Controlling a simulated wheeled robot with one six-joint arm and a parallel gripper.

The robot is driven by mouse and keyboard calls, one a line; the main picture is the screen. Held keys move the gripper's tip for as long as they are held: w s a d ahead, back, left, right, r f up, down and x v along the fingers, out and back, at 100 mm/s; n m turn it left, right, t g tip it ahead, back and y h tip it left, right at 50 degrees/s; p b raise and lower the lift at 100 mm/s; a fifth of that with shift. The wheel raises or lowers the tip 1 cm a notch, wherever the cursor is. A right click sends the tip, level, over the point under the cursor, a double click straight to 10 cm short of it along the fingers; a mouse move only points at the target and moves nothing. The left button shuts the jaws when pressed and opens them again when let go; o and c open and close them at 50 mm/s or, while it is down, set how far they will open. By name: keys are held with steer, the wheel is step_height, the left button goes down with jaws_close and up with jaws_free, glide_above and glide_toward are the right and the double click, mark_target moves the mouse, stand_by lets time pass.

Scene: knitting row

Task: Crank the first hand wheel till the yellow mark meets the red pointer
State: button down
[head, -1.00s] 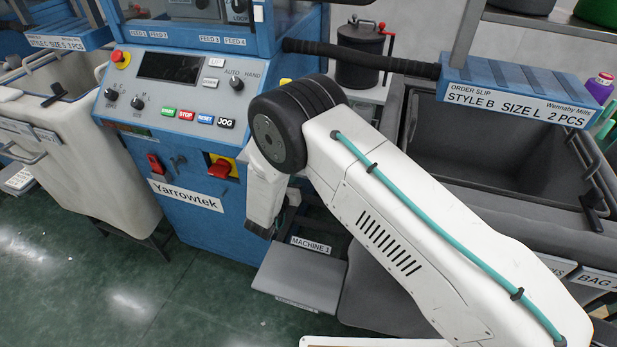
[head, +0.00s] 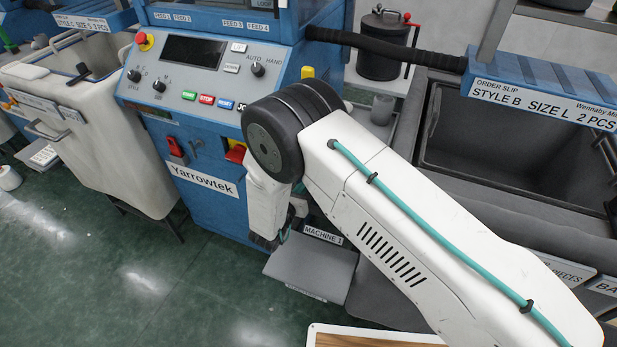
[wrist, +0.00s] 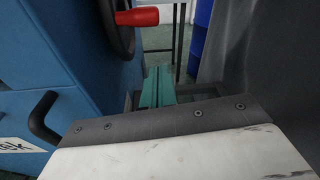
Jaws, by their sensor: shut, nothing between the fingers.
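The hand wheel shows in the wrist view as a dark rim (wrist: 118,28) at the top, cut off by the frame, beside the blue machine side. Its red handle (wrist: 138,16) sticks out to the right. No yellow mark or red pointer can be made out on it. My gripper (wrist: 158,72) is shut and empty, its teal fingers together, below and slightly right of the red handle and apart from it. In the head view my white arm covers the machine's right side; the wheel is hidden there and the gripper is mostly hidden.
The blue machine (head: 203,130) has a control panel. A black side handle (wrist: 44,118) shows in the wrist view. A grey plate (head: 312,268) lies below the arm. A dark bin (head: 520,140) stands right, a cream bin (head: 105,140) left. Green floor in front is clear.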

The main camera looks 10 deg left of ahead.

+ + + +

> **GOAL**
Transcribe the whole listing, character for character, but not its images.

> **THE ANSWER**
Controlling a simulated wheeled robot with one six-joint arm and a parallel gripper.

The robot is driven by mouse and keyboard calls, one a line; the main picture is the screen. Held keys move the gripper's tip for as long as they are held: w s a d ahead, back, left, right, r f up, down and x v along the fingers, out and back, at 100 mm/s; n m turn it left, right, t g tip it ahead, back and y h tip it left, right at 50 degrees/s; p b raise and lower the lift at 100 mm/s; a fifth of that with shift. The wheel raises or lowers the tip 1 cm a notch, wherever the cursor is. A right click sends the tip, level, over the point under the cursor, a double click straight to 10 cm short of it along the fingers; a mouse move only points at the target and moves nothing. The left button shuts the jaws when pressed and opens them again when let go; o and c open and close them at 50 mm/s or, while it is down, set how far they will open. By name: keys are held with steer, the wheel is step_height, the left button goes down with jaws_close and up with jaws_free, glide_above and glide_toward are the right and the double click, mark_target moves the mouse, stand_by lets time pass.

Scene: knitting row

Task: Crank the first hand wheel till the yellow mark meets the red pointer
State: button down
[head, -1.00s] 
[head, +0.00s] 
[wrist, +0.00s] 
Jaws, by their sensor: shut, nothing between the fingers.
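The hand wheel shows in the wrist view as a dark rim (wrist: 118,28) at the top, cut off by the frame, beside the blue machine side. Its red handle (wrist: 138,16) sticks out to the right. No yellow mark or red pointer can be made out on it. My gripper (wrist: 158,72) is shut and empty, its teal fingers together, below and slightly right of the red handle and apart from it. In the head view my white arm covers the machine's right side; the wheel is hidden there and the gripper is mostly hidden.
The blue machine (head: 203,130) has a control panel. A black side handle (wrist: 44,118) shows in the wrist view. A grey plate (head: 312,268) lies below the arm. A dark bin (head: 520,140) stands right, a cream bin (head: 105,140) left. Green floor in front is clear.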

The main camera looks 10 deg left of ahead.

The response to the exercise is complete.